■ **Direction**
Leave out the pictures, then reproduce the rest of the material exactly.
= = = = =
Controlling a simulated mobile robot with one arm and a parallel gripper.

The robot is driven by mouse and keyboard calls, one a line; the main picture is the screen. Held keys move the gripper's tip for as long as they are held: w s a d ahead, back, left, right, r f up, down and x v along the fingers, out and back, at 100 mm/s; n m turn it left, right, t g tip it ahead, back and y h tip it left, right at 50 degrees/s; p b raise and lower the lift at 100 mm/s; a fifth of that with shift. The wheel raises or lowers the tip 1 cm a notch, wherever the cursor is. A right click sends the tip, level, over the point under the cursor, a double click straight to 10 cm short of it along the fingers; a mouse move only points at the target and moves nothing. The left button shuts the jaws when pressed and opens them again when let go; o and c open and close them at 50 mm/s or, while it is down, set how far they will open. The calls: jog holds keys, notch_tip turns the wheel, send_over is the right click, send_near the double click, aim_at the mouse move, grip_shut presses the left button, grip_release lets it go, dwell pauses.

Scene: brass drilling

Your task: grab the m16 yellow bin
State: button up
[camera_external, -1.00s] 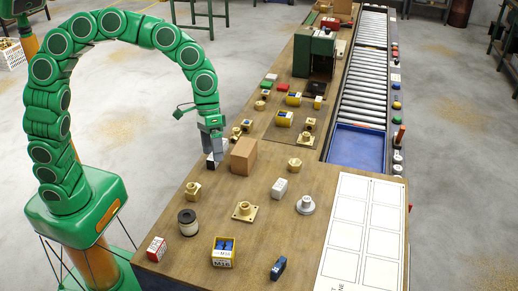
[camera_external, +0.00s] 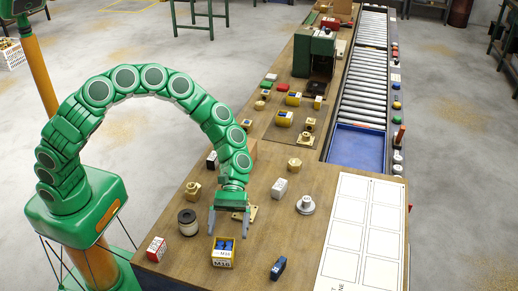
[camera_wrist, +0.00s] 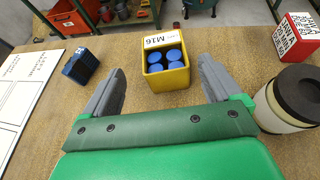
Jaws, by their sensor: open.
= = = = =
■ **Result**
Controlling a simulated mobile robot with one arm and a parallel gripper.

The robot is driven by mouse and keyboard calls, one a line; the main picture is the screen. Held keys move the gripper's tip for as long as they are held: w s a d ahead, back, left, right, r f up, down and x v along the fingers, out and back, at 100 mm/s; n m turn it left, right, t g tip it ahead, back and y h tip it left, right at 50 degrees/s; p b raise and lower the lift at 100 mm/s; a fifth of that with shift. The wheel raises or lowers the tip 1 cm a notch, wherever the cursor is. A right click sends the tip, level, over the point under the cursor, a double click straight to 10 cm short of it along the fingers; a mouse move only points at the target and moves nothing. The left button shuts the jaws when pressed and opens them again when let go; o and c open and close them at 50 mm/s or, while it is down, set how far they will open. The calls: jog holds keys, notch_tip turns the wheel, send_over is the right click, send_near the double click, aim_at the mouse move, grip_shut presses the left button, grip_release lets it go, dwell pauses.

Scene: brass drilling

Your task: grab the m16 yellow bin
State: button up
[camera_external, -1.00s] 
[camera_external, +0.00s] 
[camera_wrist, +0.00s] 
Jaws, by their sensor: open.

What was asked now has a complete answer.